1.  Learn to be an analyst.  You’ll never be as good at being an analyst as an actual analyst but in your first six months, learn to do what they do.  In fact do their job and have the analyst check your work.  Get halfway serviceable at that and then you can focus on developing beyond that.  It astounds me when MBA associates come in with an expectation of avoiding modeling or technical work out of fear or laziness.  You can’t check work if you don’t even know what you’re checking for.  You also can’t provide leverage if all you are is a passthrough with 0 technical ability.

2. Don’t be a dick to your analyst.  Practice patience, have some empathy and respect, and pick up some slack when you can.  I can promise you, in your associate years there will be multiple situations where your balls are in the analyst’s hands.  If you’re an asshat, you’ll reap what you sow.  If you’re a decent human being, they’ll help you out.  With that being said, in my experience, there is always that one analyst that is a bit entitled, selfish and has no issues slacking off and dumping their work on the team or other analysts.  Feel free to punch a boot through that jerk should you come across them.

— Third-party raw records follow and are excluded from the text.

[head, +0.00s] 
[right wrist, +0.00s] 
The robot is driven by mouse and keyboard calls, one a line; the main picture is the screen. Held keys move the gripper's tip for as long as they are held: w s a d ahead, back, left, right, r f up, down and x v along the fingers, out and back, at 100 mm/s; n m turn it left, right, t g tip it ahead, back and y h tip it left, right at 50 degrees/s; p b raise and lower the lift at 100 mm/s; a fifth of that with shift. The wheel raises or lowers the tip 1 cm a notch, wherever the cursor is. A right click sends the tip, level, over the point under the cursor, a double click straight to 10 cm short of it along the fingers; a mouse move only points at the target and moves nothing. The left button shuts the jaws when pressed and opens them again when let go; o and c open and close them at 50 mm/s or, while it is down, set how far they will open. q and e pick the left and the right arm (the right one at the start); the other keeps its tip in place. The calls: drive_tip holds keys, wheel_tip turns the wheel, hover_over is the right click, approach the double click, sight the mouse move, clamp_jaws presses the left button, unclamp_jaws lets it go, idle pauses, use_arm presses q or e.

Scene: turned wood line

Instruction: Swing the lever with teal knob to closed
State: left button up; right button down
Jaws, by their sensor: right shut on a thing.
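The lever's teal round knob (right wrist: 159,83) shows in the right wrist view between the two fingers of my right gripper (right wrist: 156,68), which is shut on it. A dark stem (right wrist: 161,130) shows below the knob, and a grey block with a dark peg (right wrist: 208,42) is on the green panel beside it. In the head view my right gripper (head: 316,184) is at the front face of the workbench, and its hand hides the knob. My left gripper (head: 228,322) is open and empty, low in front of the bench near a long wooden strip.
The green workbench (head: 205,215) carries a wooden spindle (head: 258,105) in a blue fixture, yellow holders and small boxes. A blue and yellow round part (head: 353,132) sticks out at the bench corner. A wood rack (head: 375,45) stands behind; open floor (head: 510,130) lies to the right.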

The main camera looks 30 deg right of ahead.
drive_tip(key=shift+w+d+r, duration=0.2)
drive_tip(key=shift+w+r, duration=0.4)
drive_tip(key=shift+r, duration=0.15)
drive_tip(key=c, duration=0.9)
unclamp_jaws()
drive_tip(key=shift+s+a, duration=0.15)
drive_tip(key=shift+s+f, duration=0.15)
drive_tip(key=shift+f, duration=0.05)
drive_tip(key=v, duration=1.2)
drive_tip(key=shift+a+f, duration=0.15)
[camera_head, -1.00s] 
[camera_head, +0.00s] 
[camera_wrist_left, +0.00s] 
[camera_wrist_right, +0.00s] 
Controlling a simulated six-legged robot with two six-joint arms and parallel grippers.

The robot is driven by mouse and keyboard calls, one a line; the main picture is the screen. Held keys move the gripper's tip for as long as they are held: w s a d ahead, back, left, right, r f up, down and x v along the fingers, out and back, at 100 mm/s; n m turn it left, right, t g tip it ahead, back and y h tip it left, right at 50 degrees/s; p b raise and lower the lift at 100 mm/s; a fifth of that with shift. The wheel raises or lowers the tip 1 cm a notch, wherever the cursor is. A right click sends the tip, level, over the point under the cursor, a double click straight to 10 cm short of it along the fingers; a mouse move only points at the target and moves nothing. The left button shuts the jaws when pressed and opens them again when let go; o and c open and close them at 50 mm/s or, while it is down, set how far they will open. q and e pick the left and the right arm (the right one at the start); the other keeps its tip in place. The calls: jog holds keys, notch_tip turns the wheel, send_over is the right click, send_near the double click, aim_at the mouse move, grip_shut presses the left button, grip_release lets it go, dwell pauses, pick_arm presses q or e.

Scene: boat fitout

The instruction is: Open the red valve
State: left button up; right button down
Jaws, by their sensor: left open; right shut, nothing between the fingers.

One last pro-tip, prior to starting you should spend your time preparing for banking by having a life and doing anything other than thinking about banking.  You’ll have plenty of late nights when you’re FT to consider your poor life choices so might as well not add to that list.  This is assuming you have a job and the firm successfully vetted you for at least a basic understanding of financial, accounting and valuation concepts.
 

I was an MBA associate a number of years ago btw

 

^100%; OP if your internship wasn't terrible, you should have gotten a decent sense of how top associates think and which ones in the group the analysts know they can't slip anything by in their work.  I paid close attention. 

Plus you probably got to work with the summer analysts you'll be starting full time with and even manage them on engagements you got staffed on.  I made a conscious effort to work as a teammate with analysts doing grunt work and not be a delegator; I also praised good summer analyst work in front of the whole team at the end and I think that helped the analysts know what type of associate I'll be.  I guess it helps that I learned to manage analysts in my job before banking.  Summer end result I think the positive culture helped all of the summer analysts decide to sign their return offers.  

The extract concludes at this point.